After adding this little bit of cleanup and running it back through the same logic as above, the results are a lot better:

Page http://www.tiernok.com/posts/continuous-javascript-test-execution-with-wallabyjs.html
    TF-IDF Keywords:
        Word: wallaby, TF-IDF: 0.0133
        Word: test, TF-IDF: 0.00742
        Word: ncrunch, TF-IDF: 0.00665
        Word: tests, TF-IDF: 0.00649
        Word: karma, TF-IDF: 0.00556
    RAKE Keywords:
        Keyword: radiates test statuses directly, score: 15
        Keyword: test markers turn green/red, score: 14
        Keyword: continuous javascript test execution, score: 13
        Keyword: test marker turns red, score: 13
        Keyword: open visual studio code, score: 12

Now with a cleaner content to work with, TF-IDF has pulled out a pretty good set of keywords.

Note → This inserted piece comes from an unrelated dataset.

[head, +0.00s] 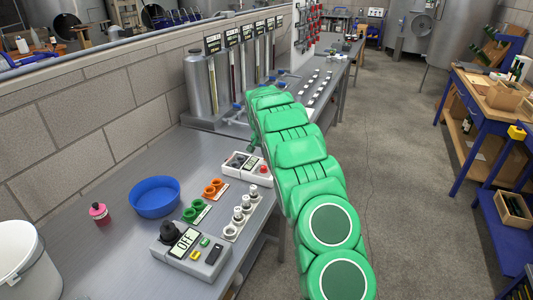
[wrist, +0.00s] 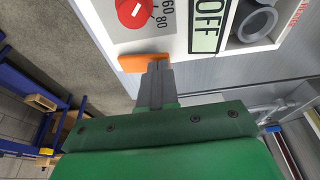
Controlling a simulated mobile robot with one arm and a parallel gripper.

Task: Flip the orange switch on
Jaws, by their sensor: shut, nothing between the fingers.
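In the wrist view, my gripper (wrist: 154,72) is shut and empty. Its fingertips are right at an orange piece (wrist: 141,62), which looks like the orange switch, at the edge of a white panel (wrist: 182,46). They look to be touching it, but I cannot be sure. The panel carries a red knob (wrist: 134,12) with a scale, a sign reading OFF (wrist: 208,24) and a grey ring (wrist: 257,22). In the head view, a white box with a red knob (head: 247,166) beside my arm looks like this panel. My gripper is hidden there behind my green arm.
A grey control box (head: 208,263) also reading OFF, a blue bowl (head: 154,197), a pink bottle (head: 99,213) and a white bucket (head: 28,260) stand on the metal bench (head: 130,175). Steel tanks (head: 209,86) stand behind. Open floor (head: 400,160) lies to the right.

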RAKE has pulled out a good set of phrases from the document, in terms of importance, but not really something I would use for keywords. Neither is knocking it out of the ballpark yet, so more work is needed.

And thus it goes…

This started as some scratch code to try and generate keywords for a consistent set of HTML pages, with the intent of applying what I built here to a diverse set (everything I’ve read and remembered to bookmark in the past 7 years). My next steps are going to be to try TextRank against the data to evaluate how it does and to modify the RAKE code to accept some constraints to see if, for instance, a limit of 2-3 word phrases nets a better set.

Along the way, I also realized that LessThanDot has an awesome set of content available that would be interesting to analyze (over 1800 posts) and between tags, titles, and categories there is some labeling in place that might enable some supervised learning techniques.